Did you ever go to a performance by a band you like, only to find out it wasn’t really the band you like?
It seems for as long as there have been managers, agents, producers, promoters and record companies, there have been fake bands.
Through the years, I’ve read interviews with artists who told stories of fake groups posing as them. Famous bands that have been ripped off this way include Fleetwood Mac, The Zombies, The Animals, The Box Tops, Little River Band, and The Byrds.
Fleetwood Mac’s case happened in 1974. The group had been popular in England as a blues band in the late 1960’s. Then in the early ’70’s, they had minor pop/rock success when Bob Welch joined them and added songs like “Hypnotized” and “Sentimental Lady” (later a big solo hit for him). Their manager, Clifford Davis, wanted them to tour to build popularity, but the band members all wanted a break. So Davis, who felt he had the legal right to the name, simply put together another band and sent them on tour as Fleetwood Mac! He figured no one really knew the members anyway. When the real Fleetwood Mac found out, they decided to move their base of operations to the United States, sign a new contract with their label, and sue Davis. They were able to reclaim their name. Shortly after, Bob Welch left, and Lindsey Buckingham & Stevie Nicks joined. Soon, everyone would know every member of Fleetwood Mac.
Often, it was the English bands who were ripped off. The Zombies’ “Time Of The Season” and the album Odessey & Oracle became popular in the United States in 1969…but the band had already broken up. So, what’s an unscrupulous company named Delta Promotions supposed to do? They sent out two bands to pose as The Zombies! Can you imagine being a fan, going to a show and finding out there wasn’t even a keyboardist to play those great Rod Argent parts? I had heard about this con before, but was surprised to read one of the fake Zombie bands included young musicians who would form ZZ Top…Dusty Hill and Frank Beard. Delta Promotions did similar tours with “The Animals” and other groups. Finally, the backlash caught up with them. If you’d like to read a very good and detailed article about this, check out “The True Story Of The Fake Zombies” on BuzzFeed.
In the case of famous/infamous producer Phil Spector, he owned the names of some of the groups he recorded. For example, his excellent session singer, Darlene Love, did some lead vocals for a group called The Crystals. The members of the group would then lip-sync to her recordings during TV appearances, and do their best to imitate her vocals live.

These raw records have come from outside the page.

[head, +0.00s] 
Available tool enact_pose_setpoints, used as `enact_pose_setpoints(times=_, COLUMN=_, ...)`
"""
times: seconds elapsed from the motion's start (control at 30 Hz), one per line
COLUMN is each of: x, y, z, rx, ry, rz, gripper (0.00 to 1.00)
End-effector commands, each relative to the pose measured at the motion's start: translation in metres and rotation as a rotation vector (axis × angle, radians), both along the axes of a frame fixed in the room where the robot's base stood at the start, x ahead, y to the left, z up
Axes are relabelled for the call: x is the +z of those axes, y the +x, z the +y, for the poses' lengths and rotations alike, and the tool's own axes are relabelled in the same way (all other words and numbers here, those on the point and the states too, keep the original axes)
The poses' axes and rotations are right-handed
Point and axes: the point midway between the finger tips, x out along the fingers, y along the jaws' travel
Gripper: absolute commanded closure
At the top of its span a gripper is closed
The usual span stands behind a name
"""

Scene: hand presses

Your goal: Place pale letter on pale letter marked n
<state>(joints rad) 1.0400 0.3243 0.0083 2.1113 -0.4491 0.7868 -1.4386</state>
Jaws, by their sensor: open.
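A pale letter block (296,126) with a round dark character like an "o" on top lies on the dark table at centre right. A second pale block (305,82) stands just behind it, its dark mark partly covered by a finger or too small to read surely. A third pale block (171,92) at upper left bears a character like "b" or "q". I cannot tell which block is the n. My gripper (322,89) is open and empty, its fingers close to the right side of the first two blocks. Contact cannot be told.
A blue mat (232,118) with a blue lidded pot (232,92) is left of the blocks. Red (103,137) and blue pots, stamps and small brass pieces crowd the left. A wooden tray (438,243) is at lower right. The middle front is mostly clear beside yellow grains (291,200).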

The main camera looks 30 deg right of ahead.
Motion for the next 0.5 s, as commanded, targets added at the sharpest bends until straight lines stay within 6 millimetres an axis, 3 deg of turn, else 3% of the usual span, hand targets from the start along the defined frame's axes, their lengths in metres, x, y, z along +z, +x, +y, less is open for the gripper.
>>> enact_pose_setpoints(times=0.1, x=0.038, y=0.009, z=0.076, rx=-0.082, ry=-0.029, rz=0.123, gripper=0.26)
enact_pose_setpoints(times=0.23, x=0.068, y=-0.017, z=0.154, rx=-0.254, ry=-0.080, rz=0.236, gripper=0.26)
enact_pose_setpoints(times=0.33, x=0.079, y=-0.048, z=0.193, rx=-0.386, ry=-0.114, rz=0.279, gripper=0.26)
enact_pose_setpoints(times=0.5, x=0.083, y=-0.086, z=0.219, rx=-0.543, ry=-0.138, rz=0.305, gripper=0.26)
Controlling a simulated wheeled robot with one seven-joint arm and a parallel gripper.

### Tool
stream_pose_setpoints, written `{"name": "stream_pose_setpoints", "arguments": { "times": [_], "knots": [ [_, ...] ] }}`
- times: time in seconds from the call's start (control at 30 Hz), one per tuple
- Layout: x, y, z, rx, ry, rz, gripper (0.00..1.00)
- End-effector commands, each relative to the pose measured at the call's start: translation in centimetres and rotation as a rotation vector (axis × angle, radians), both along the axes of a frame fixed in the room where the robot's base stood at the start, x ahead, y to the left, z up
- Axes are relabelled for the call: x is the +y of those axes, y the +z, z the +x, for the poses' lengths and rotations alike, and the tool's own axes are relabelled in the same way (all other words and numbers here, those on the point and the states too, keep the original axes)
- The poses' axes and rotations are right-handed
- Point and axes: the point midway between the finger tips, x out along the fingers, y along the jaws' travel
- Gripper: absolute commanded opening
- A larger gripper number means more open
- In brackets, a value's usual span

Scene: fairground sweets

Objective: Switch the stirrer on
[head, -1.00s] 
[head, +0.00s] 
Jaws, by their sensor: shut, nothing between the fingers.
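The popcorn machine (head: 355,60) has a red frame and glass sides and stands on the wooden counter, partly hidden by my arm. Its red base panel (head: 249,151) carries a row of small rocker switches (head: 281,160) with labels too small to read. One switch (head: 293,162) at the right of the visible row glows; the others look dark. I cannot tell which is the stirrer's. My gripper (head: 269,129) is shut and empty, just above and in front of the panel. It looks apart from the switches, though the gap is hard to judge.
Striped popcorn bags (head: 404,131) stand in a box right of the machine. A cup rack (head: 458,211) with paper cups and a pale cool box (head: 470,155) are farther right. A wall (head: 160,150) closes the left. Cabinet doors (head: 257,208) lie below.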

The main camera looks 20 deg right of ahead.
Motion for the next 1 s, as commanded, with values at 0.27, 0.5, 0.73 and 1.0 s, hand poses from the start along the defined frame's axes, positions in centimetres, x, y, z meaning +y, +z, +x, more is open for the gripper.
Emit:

For a city celebration in Lincoln, Nebraska (in the early 2000’s), they hired Little River Band. I knew they weren’t together anymore, but it was a free concert, so I went. The band played extremely well, but in talking with them, I found out only the bass player (who sang lead vocal on one hit) was a “real” member of the band from when they were popular.
This is a common situation. Promoters often feel they can present a show if there is at least one member of a popular band (and the group name wasn’t owned by another member). It was that way for The Byrds (until Roger McGuinn, David Crosby, & Chris Hillman reclaimed the name) and John Fogerty didn’t want his two old band mates to use Creedence Clearwater Revival. They had to use “Revisited” in place of “Revival”.
How many bands are still touring without key members? Lots. Just off the top of my head…Chicago, Journey, Three Dog Night, Queen, and so many more. Today, if you hear about a band you would like to see, just Google the name and you’ll find out if the members you want to see are still with them. Sometimes, as in the case of Queen, you might want to see Adam Lambert perform for the late Freddie Mercury. There’s no deception there.
Want to see The Beach Boys? Brian Wilson (who is the key member) is touring with Al Jardine, another original Beach Boy, but they can’t use the name. Instead, original member and singer Mike Love, owns the Beach Boys name, and is touring with long time member Bruce Johnston. Take your pick!
With old bands, it’s always ticket-buyer beware.